## Your task
Reproduce all of the material word for word.

## Material
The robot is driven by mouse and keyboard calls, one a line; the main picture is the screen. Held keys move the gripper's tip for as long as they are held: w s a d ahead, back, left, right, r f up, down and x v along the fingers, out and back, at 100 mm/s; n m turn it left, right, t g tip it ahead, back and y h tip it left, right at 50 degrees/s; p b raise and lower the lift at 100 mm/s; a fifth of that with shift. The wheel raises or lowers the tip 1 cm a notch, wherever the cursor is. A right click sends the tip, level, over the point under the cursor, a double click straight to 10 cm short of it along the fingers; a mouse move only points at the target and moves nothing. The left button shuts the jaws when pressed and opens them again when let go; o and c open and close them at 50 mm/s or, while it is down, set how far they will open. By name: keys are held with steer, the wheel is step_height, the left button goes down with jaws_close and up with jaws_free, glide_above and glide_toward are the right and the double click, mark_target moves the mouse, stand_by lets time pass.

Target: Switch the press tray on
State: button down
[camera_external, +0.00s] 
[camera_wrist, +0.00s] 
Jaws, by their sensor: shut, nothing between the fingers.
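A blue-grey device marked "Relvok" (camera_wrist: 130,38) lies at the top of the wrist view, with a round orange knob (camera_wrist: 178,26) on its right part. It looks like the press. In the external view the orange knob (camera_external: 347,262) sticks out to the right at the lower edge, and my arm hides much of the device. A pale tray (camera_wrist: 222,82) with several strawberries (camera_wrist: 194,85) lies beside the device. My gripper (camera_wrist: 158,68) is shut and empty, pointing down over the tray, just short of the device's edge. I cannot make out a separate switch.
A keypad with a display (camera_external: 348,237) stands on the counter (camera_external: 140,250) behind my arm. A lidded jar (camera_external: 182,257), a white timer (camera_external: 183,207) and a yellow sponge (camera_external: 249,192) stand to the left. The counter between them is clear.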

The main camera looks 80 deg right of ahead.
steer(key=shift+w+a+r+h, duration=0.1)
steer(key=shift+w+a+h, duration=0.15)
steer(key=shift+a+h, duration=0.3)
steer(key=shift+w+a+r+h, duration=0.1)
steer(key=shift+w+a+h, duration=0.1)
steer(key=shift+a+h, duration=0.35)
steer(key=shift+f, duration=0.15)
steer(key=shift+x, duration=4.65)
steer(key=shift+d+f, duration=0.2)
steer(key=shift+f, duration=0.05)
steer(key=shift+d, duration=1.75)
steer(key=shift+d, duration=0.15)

## Response for this exercise
The robot is driven by mouse and keyboard calls, one a line; the main picture is the screen. Held keys move the gripper's tip for as long as they are held: w s a d ahead, back, left, right, r f up, down and x v along the fingers, out and back, at 100 mm/s; n m turn it left, right, t g tip it ahead, back and y h tip it left, right at 50 degrees/s; p b raise and lower the lift at 100 mm/s; a fifth of that with shift. The wheel raises or lowers the tip 1 cm a notch, wherever the cursor is. A right click sends the tip, level, over the point under the cursor, a double click straight to 10 cm short of it along the fingers; a mouse move only points at the target and moves nothing. The left button shuts the jaws when pressed and opens them again when let go; o and c open and close them at 50 mm/s or, while it is down, set how far they will open. By name: keys are held with steer, the wheel is step_height, the left button goes down with jaws_close and up with jaws_free, glide_above and glide_toward are the right and the double click, mark_target moves the mouse, stand_by lets time pass.

Target: Switch the press tray on
State: button down
[camera_external, +0.00s] 
[camera_wrist, +0.00s] 
Jaws, by their sensor: shut, nothing between the fingers.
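A blue-grey device marked "Relvok" (camera_wrist: 130,38) lies at the top of the wrist view, with a round orange knob (camera_wrist: 178,26) on its right part. It looks like the press. In the external view the orange knob (camera_external: 347,262) sticks out to the right at the lower edge, and my arm hides much of the device. A pale tray (camera_wrist: 222,82) with several strawberries (camera_wrist: 194,85) lies beside the device. My gripper (camera_wrist: 158,68) is shut and empty, pointing down over the tray, just short of the device's edge. I cannot make out a separate switch.
A keypad with a display (camera_external: 348,237) stands on the counter (camera_external: 140,250) behind my arm. A lidded jar (camera_external: 182,257), a white timer (camera_external: 183,207) and a yellow sponge (camera_external: 249,192) stand to the left. The counter between them is clear.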

The main camera looks 80 deg right of ahead.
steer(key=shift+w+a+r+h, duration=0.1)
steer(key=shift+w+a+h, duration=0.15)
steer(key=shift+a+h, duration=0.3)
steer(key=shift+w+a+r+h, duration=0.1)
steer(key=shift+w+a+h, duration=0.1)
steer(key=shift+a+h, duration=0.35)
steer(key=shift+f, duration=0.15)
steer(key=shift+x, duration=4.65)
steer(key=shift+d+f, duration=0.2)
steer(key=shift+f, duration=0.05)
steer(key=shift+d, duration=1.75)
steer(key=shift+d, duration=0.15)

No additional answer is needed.